I’m hosting my nephew’s first birthday party on the weekend. It doesn’t seem a big deal to me; I’m just providing the space, my sister in law is still in charge of decorations, food, music, even the spare gas bottle for the BBQ – all the bits I hate. All I need to do is get the house relatively tidy, which is not a big deal because Dave and I can go from disaster to company-ready in about an hour and a half. Yes, in that situation the spare room looks like the barricade scene from Les Mis, but no one needs to go in there so that’s fine, right?
But my sister in law keeps offering to help me clean. And I keep saying no, it’s practically ready now, it won’t take me long, you can definitely help clean up afterwards but beforehand is under control. Then she says “okay,” but next time I see her she’ll offer all over again. Usually I just think she’s being thoughtful if a bit ditsy, but last time another little voice chipped in and said,
She doesn’t think your house is clean enough.
This is entirely possible, as she is a little obsessive about cleaning at her place and she’s one of the most organised people I know. But up until that little voice piped up I’d always thought she had faith that I could pull it together (heck I did it just last weekend for a family dinner). And if I think about it LOGICALLY she obviously wasn’t saying what I thought she was… but then logic doesn’t always come into it, does it?
The same thing happened when my mum was staying with us. Remember how I said we had an argument on the Thursday? It was to do with her cleaning my place. I was working from home and she was supposed to be resting but instead she washed all my dishes and swept the floor and scrubbed the counter and Bianca’s crusty highchair, and when I walked in on her she was about to get at the couch with the scrubby side of the kitchen sponge. I yelled at her saying using that wasn’t good for the leather, and she said surely it couldn’t be worse than leaving all that gunk on it? And I kept coming up with stupider and stupider arguments until I realised I just didn’t want her to clean.
Why? Because it was implying that I couldn’t manage my own house.
It made me feel like a slob.
And the truth is, I couldn’t manage all of it on my own then. I was struggling. And yes, in many ways I am a slob, with the things I let slide from week to week. At the time even the front living room was full of crap that had been lying around for weeks that I’d not bothered picking up, because I was hardly ever in that room and therefore didn’t see it.

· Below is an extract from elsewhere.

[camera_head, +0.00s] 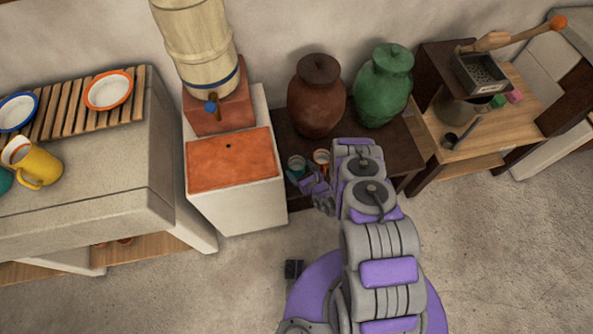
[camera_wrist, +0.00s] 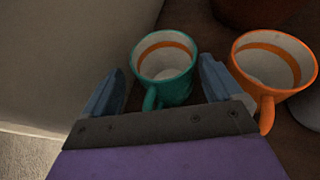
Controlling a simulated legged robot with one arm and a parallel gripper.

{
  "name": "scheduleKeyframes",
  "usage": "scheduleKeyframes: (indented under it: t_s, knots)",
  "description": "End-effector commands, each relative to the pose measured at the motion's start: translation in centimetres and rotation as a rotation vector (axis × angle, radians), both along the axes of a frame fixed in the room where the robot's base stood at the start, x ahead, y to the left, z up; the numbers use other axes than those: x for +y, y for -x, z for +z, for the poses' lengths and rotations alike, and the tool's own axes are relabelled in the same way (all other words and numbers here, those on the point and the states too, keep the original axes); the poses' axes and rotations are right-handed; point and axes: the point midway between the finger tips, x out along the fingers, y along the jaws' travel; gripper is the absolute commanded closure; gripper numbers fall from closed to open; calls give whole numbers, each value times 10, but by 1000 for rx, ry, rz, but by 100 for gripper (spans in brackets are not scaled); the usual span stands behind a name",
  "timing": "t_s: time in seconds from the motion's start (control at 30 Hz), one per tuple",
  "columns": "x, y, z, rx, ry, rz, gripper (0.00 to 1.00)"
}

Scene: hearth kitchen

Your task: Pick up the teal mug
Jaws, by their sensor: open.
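The teal mug (camera_wrist: 165,68) stands upright on a dark wooden surface in the wrist view. It has a white inside with an orange band, and its handle points toward my gripper. My gripper (camera_wrist: 158,88) is open, with one blue-grey finger on each side of the mug's near part. I cannot tell whether either finger touches it. In the head view the teal mug (camera_head: 296,163) shows on the low dark shelf, just beyond my gripper (camera_head: 312,188), which partly hides it. Another teal item (camera_head: 5,181) is cut off at the left edge on the counter.
An orange mug (camera_wrist: 272,65) stands close to the right of the teal one. A brown jar (camera_head: 316,100) and a green jar (camera_head: 384,88) stand behind. The pale side wall (camera_wrist: 70,60) of the sink block is close on the left.

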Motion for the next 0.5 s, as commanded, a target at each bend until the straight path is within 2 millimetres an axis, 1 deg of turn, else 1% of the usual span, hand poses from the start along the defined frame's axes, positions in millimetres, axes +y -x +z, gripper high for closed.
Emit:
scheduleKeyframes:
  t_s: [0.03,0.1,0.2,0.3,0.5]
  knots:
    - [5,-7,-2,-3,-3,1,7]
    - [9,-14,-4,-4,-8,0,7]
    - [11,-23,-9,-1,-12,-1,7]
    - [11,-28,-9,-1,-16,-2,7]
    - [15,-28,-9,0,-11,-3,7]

If anyone had popped round I would have been mortified. MORTIFIED! It was that bad.
I told all this to mum at the time – one of the adult conversations that made me feel we really connected during that visit – and she said, of course you can’t keep up with it, you work, you have a baby, that Sheldon is a bloody messy eater. She said when she was more recovered she’d come back and we’d spend a week cleaning the whole from top to bottom. That made me feel a bit better, that she wasn’t really judging me (and that made me feel a whole lot closer to her), but underneath I decided that no. It’s not okay to live like this, I don’t want to live like this anymore. So I’ve been making changes, little ones, trying to get my act together. I’ve got a loooong way to go. But I feel like I’m getting there, at least.
Ironically, today Cath is planning to drop off party supplies, and yesterday I played with Bianca instead of doing any housework and the place therefore looks terrible: piles of folded laundry on the TV room floor, dishes everywhere, exploded toy boxes and a floor desperately lonely for the vacuum cleaner. Hey at least I picked up all the packing peanuts that were poured all over the living room floor (we were playing snow). But it’s bad enough that this morning I thought I’d better text her and say “it’s okay, it’s worse than it looks,” in case she walks in the front door and freaks out. But when she comes in on Saturday, it will be spotless, dammit. Or as relatively spotless as you can get with three parrots, a toddler and me all working to mess the place up.